The reader, Gianfranco Negroponte, is awesome. He has just the right timbre and tonal gestures to narrate a novel set in colonial times. His minor adjustments for different characters, including a subtle hint of Irish accent for one female are spot on for the whole texture of the novel and for characterisation.

But the actual novel… Well, if I wasn’t listening to Gianfranco, I wouldn’t have finished.

I don’t like Carey’s Ned. He’s a whiney, petty, mummy’s boy; a sour, humourless crim. And his gang are pig-ignorant teenagers. What is it with all the cross dressing?

There’s not enough political development. No deep understanding of the context of a society founded in violence and crime with such different standards to today. The novel touches on the hard-scrabble life with poverty and hard slog the way of life and introduces the wealth of the ruling class. It touches on the class difference.
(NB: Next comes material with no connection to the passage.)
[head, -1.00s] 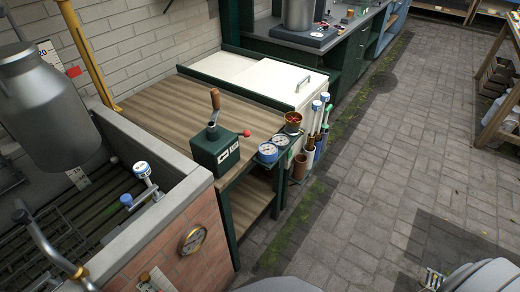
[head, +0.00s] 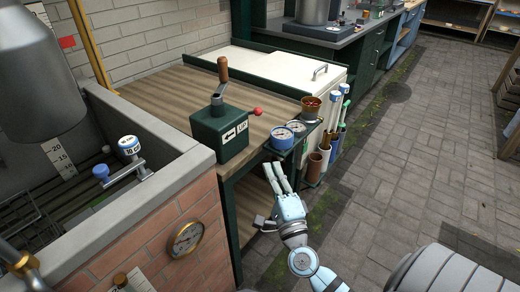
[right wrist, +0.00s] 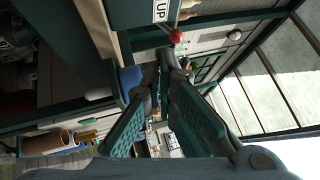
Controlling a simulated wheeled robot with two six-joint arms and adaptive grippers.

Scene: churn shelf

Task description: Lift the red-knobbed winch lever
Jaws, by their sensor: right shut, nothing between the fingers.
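The winch is a dark green box (head: 222,138) on the front corner of the wooden bench, with a white arrow and an "UP" label. A short lever with a red knob (head: 258,111) sticks out from its right side. The red knob also shows near the top of the right wrist view (right wrist: 176,36). My right gripper (head: 275,176) is below the knob and in front of the bench edge, apart from the lever. Its fingers are shut and empty, with the tips (right wrist: 162,68) just below the knob in the wrist view. My left gripper is out of view.
A crank with a brown handle (head: 222,70) rises from the box top. Tubes hold tools (head: 336,120) beyond. A brick-sided trough (head: 165,235) is at left; paved floor is open at right.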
But what’s missing is the corruption and the policies which entrenched the wealthy to succeed and gain land and made it next to impossible for the selectors to keep their land, let alone accumulate wealth. And the deeply entrenched class system and racism against those of Irish descent that meant the Kelly gang had many supporters.
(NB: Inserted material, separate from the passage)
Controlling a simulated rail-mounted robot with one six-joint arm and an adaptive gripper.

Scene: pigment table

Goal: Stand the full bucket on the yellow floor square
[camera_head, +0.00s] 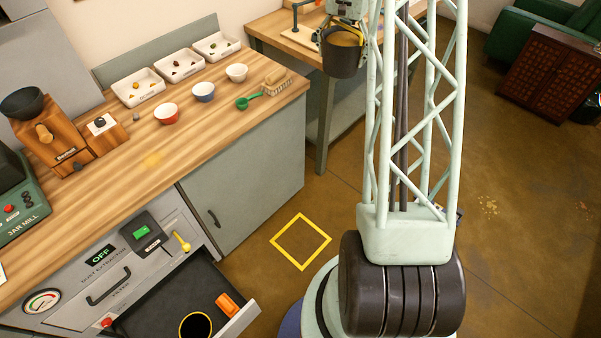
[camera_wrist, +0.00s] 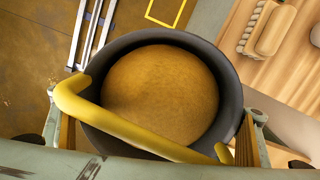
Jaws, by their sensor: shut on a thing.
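The full bucket (camera_head: 342,58) is dark grey and filled with brown powder, and it hangs upright in the air. In the wrist view the bucket (camera_wrist: 232,95) fills the middle, with its yellow handle (camera_wrist: 120,125) crossing the near side. My gripper (camera_head: 345,14) is above the bucket, shut on its handle; in the wrist view its fingers show at both sides of the bucket. The yellow floor square (camera_head: 328,238) is an outline on the brown floor beside the counter, empty, and lower in the head view than the bucket. Part of it shows at the top of the wrist view (camera_wrist: 150,18).
A wooden counter (camera_head: 150,215) with bowls (camera_head: 204,92), trays (camera_head: 138,88) and a grinder (camera_head: 65,150) stands left of the square. An open drawer (camera_head: 165,305) juts out below. A second table (camera_head: 270,28) stands behind the bucket. My arm rises at the right.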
Remember this was a country “founded” the horror of the convict system. “Founded” suggests a long time ago but in the Kelly era, that treatment was their lived experience. Ned’s father was a transported convict. The inhumanity of the system and the lack of compassion for the poor was deep.

And then there’s the language. I don’t mean the unpunctuated stream of consciousness. I mean the concrete imagery. At first it seems authentic, quaint even. But Carey labours the point. I’ve never liked Carey. Probably one of the few to resist reading him. Pompous. Overly obviously literary. A try hard. The emperor’s new clothes. Everyone says you must read him, he is so good. No one want to speak against.

The ending is disjointed. It’s no surprise that Ned is captured in the shoot out. But the sudden jump from Ned’s narration to third person doesn’t work.

And it’s bloody long. Over 13 hours.

Read the much shorter Our Sunshine by Robert Drewe. A more lyrical novel with a more captivating, charming Ned.